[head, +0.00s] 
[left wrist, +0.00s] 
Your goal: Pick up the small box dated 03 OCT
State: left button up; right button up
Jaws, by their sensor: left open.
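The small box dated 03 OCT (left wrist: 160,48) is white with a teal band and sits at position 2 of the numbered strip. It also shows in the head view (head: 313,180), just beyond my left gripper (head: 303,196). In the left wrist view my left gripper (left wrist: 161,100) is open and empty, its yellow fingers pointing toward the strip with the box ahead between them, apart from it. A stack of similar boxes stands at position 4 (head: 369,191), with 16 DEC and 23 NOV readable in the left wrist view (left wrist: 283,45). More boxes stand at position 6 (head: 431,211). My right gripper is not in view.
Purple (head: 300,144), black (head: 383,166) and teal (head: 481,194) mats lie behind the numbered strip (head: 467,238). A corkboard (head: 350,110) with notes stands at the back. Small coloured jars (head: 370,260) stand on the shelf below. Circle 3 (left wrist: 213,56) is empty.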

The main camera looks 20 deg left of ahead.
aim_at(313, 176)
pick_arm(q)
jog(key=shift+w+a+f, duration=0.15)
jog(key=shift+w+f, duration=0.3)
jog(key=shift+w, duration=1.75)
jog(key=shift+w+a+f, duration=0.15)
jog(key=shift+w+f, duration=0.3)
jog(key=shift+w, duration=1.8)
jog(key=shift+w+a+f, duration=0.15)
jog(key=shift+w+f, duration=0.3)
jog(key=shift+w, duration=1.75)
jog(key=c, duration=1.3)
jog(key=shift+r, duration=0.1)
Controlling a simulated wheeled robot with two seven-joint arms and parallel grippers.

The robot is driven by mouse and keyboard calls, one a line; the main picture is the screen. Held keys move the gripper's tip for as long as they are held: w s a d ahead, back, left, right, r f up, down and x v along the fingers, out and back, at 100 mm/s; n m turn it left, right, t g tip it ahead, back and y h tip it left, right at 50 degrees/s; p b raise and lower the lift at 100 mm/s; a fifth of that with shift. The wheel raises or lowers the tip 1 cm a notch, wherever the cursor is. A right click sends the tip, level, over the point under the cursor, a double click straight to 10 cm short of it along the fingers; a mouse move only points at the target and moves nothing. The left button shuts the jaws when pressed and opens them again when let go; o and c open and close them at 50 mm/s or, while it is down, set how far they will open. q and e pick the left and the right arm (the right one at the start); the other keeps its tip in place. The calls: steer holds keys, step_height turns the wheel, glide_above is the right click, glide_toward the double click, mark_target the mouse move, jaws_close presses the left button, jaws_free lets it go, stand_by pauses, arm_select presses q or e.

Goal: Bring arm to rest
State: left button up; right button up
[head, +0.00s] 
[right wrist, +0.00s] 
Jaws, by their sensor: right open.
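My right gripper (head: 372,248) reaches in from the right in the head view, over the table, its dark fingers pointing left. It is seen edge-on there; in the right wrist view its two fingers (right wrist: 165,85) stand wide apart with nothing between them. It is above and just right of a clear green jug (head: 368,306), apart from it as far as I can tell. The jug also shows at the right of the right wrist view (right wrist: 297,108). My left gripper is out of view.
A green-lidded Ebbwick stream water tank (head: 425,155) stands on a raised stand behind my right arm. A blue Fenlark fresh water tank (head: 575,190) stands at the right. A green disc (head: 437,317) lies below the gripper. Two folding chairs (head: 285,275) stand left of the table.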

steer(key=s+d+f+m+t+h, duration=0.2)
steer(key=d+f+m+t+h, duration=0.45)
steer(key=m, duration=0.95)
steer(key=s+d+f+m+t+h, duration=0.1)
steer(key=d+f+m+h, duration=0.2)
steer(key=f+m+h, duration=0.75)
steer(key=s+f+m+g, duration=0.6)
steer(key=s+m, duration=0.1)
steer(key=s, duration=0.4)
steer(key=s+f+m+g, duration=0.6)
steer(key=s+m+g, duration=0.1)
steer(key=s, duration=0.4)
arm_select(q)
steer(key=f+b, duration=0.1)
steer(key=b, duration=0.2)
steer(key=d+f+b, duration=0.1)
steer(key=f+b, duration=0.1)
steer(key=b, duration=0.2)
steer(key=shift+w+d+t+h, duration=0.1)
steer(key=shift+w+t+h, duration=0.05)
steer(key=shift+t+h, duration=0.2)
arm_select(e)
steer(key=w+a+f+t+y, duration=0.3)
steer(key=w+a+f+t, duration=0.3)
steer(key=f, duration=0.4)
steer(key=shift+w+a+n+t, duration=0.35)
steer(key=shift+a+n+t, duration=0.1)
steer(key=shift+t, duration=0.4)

+---+

#### INSTRUCTIONS TO FOLLOW:
Identify the lines of the entries containing the string "robot". Copy each such line.

#### EXPECTED ANSWER:
Controlling a simulated wheeled robot with two seven-joint arms and parallel grippers.
The robot is driven by mouse and keyboard calls, one a line; the main picture is the screen. Held keys move the gripper's tip for as long as they are held: w s a d ahead, back, left, right, r f up, down and x v along the fingers, out and back, at 100 mm/s; n m turn it left, right, t g tip it ahead, back and y h tip it left, right at 50 degrees/s; p b raise and lower the lift at 100 mm/s; a fifth of that with shift. The wheel raises or lowers the tip 1 cm a notch, wherever the cursor is. A right click sends the tip, level, over the point under the cursor, a double click straight to 10 cm short of it along the fingers; a mouse move only points at the target and moves nothing. The left button shuts the jaws when pressed and opens them again when let go; o and c open and close them at 50 mm/s or, while it is down, set how far they will open. q and e pick the left and the right arm (the right one at the start); the other keeps its tip in place. The calls: steer holds keys, step_height turns the wheel, glide_above is the right click, glide_toward the double click, mark_target the mouse move, jaws_close presses the left button, jaws_free lets it go, stand_by pauses, arm_select presses q or e.

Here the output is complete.